1809 to 1832 saw radical shifts in the demographics of Madison county and as a result radical shifts in the minds and propensities of the men who ran Huntsville, the county’s largest and most influential city. They sought to strangle the limited autonomy that enslaved people enjoyed prior to the 1830’s and make the population wholly dependent upon whites for shelter, food, and freedom of movement. As the attitudes of the city’s elites towards black economic participation stiffened so too did the penalties against any enslaved or free people caught outside of the ever-tightening snare.

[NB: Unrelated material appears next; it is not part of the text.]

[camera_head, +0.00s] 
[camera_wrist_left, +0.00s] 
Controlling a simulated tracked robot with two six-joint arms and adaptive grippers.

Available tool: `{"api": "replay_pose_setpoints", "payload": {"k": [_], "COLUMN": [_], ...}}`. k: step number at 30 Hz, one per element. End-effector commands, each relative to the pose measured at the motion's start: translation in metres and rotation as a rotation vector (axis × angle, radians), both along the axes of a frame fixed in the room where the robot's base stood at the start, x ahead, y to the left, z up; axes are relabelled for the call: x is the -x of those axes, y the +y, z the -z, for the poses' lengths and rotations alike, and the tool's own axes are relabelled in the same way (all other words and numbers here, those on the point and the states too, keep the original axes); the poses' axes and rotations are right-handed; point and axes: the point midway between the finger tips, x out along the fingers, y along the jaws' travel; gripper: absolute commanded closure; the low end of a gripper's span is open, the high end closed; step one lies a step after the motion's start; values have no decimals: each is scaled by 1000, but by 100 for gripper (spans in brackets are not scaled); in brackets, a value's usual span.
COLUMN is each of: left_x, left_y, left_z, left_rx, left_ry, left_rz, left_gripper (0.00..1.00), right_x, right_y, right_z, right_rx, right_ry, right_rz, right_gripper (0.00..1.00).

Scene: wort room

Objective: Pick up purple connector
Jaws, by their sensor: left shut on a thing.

By the time that cotton monoculture arose as the primary, and in many ways only, economic activity of the Deep South; the black population of Madison county was already beholden to laws made of whips.

*surprisingly, there’s no divorce cases from Madison county that mention infidelity by white women with black men, which was not the case in upper south states like North Carolina and Virginia, where the majority of divorces pursued by poor white men mentioned that exact reason

**they also forbade “hawkers or pedlars” from entering the town without a license. it should be noted that pedlars traveled from town to town or farm to farm to sell whatever random items they possessed (often old pots and pans) and peddling was one of the only careers available to single women during this time period, other than sewing and prostitution.

***The 1860 Census reveals that although 1,117 families in Madison county owned slaves, only 10 families possessed over one hundred. Six hundred and sixty-three, or 59.35 percent, of families involved in slavery owned less than ten people. Which if anything highlights the quotidian horror of slavery. Unfortunately for historians, the 1860 census was the first to enumerate the exact number of slaveholders in each state. Fortunately for our nation it was the last census to have a slavery category.

citation:

“Huntsville City Aldermen Minutes I: 1828-1832,” p. 15-50;155-158.

University of Virginia, Geospatial and Statistical Data Center.